A Carta apresenta várias vezes a Igreja como povo de Deus a caminho,
e os cristãos, como alguém que partilha o destino de Cristo e é convidado a entrar
no seu repouso. Há um itinerário cristão a percorrer, que passa pela conversão,
pela fé perseverante, pela aprendizagem da Palavra de Deus e por uma vivência
da caridade fraterna.
O cristão é aquele que se une a Cristo através da sua própria existência
e não deve separar o culto da vida.
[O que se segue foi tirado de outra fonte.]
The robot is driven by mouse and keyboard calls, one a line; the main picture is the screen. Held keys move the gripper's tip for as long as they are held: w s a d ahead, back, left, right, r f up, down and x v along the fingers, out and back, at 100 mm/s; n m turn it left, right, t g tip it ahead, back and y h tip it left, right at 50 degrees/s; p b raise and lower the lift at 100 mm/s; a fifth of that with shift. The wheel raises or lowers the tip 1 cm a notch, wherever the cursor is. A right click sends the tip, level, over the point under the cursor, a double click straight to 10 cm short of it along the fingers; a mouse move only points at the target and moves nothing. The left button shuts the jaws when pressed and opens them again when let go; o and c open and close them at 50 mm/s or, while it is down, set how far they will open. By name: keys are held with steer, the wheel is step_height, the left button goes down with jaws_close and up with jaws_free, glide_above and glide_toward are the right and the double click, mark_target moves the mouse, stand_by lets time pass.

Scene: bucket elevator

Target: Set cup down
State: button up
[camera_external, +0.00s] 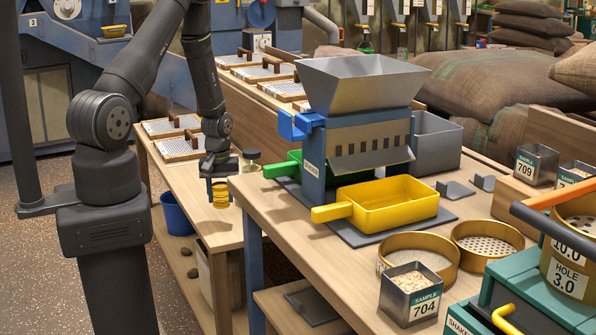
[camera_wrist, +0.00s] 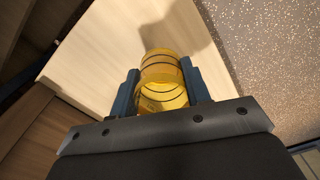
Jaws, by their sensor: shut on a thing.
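A yellow ribbed cup (camera_wrist: 163,80) is between the two blue-grey fingers of my gripper (camera_wrist: 160,92) in the wrist view. My gripper is shut on it. In the external view my gripper (camera_external: 217,180) points down, with the yellow cup (camera_external: 221,195) at its tips, close to the left corner of the front wooden table. The wrist view shows pale wood beyond the cup and a shadow on it. I cannot tell whether the cup touches a surface.
A hopper machine (camera_external: 358,110) stands on the front table (camera_external: 290,240) with a yellow tray (camera_external: 386,207) and a green-handled tray (camera_external: 283,168). Brass sieves (camera_external: 417,250) and sample 704 tin (camera_external: 410,296) stand nearer. The narrow bench (camera_external: 185,187) has bare wood.

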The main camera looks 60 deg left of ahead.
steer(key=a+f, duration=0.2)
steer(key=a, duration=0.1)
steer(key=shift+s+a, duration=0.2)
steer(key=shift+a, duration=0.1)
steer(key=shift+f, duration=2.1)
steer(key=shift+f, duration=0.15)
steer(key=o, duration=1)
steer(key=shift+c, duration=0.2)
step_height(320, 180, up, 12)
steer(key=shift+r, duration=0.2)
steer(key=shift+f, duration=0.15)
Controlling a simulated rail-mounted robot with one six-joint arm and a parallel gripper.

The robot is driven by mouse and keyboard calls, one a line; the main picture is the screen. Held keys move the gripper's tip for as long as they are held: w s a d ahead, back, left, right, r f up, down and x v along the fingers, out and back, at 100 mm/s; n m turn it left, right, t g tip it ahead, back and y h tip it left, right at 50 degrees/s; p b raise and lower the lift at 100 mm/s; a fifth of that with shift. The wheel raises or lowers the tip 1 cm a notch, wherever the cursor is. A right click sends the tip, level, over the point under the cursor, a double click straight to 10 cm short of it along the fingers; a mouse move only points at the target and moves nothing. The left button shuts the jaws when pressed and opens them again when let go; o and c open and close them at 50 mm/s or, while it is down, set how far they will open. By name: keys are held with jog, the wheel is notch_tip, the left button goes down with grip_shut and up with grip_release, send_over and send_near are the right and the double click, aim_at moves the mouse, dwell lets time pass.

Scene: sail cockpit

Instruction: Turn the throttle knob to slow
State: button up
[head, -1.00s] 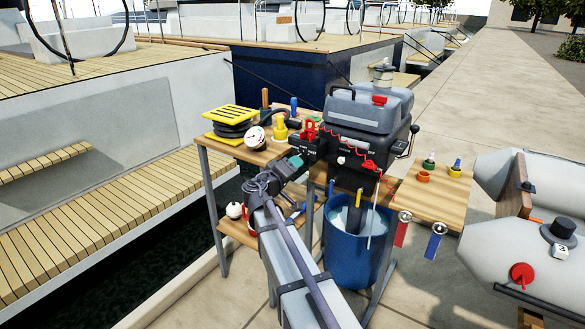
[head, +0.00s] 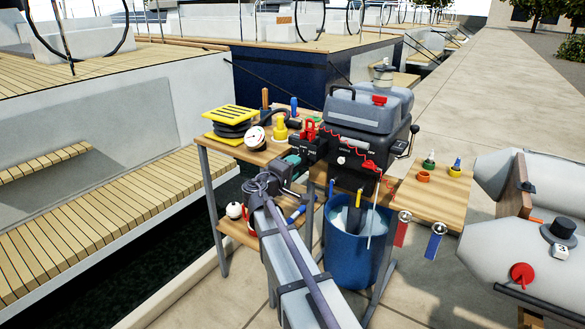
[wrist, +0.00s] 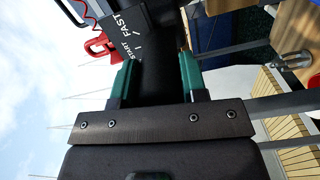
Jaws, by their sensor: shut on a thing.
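The throttle knob (wrist: 157,78) is a dark, rounded grip at the end of a black tiller arm. In the wrist view it sits between the two green fingers of my gripper (wrist: 157,68), which is shut on it. White START and FAST marks show on the tiller housing (wrist: 128,32) just beyond the fingers, near the left finger. In the head view my gripper (head: 293,160) is at the near end of the tiller arm (head: 310,148), and the knob is mostly hidden there. The arm joins a grey and black outboard motor (head: 365,105).
A red clip (wrist: 101,45) with a coiled cord is close beside the tiller. A blue bucket (head: 350,268) stands below.

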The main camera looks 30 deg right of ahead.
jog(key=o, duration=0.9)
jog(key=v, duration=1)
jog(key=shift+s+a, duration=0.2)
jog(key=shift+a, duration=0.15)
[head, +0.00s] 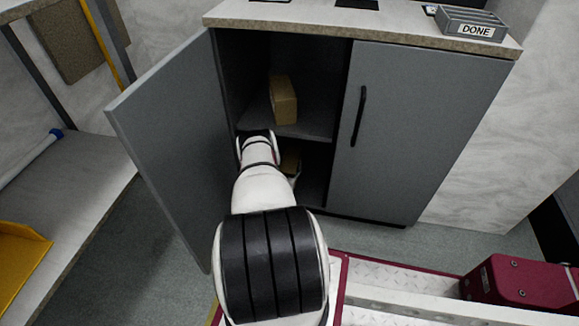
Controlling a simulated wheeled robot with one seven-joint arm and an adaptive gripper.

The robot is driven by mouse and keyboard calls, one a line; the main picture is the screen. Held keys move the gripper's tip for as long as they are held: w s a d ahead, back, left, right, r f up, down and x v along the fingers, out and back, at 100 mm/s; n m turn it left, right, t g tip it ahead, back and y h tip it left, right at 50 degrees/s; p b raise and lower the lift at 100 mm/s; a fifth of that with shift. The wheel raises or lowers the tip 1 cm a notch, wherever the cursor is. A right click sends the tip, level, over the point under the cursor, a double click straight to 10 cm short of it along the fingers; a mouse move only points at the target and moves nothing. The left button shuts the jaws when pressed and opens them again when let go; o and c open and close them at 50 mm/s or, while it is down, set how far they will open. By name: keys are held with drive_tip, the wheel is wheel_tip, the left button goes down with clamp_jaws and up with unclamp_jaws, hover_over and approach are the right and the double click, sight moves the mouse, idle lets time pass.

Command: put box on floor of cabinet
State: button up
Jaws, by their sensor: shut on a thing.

Através de Cristo, o cristão oferece
continuamente a Deus um sacrifício de louvor, no qual inclui toda a sua vida e
particularmente o seu serviço aos outros e a sua caridade. Precisa de manter-se
integrado na comunidade cristã, de escutar a Palavra e de se manter em comunhão
com os responsáveis, pois não pode chegar a Deus sem estar unido a Cristo e aos
irmãos.
A oferta de Cristo ao Pai «uma vez para sempre» (10,10.14; ver
9,26.28) constitui o grande acontecimento escatológico. Por meio deste gesto
histórico cumpriu-se o plano salvífico de Deus, embora continue a caminhada
histórica da humanidade até à sua entrada na glória. Quando todos os inimigos
forem submetidos a Cristo e for vencida a morte e todas as forças históricas,
teremos então a realização do último acto da História salvífica.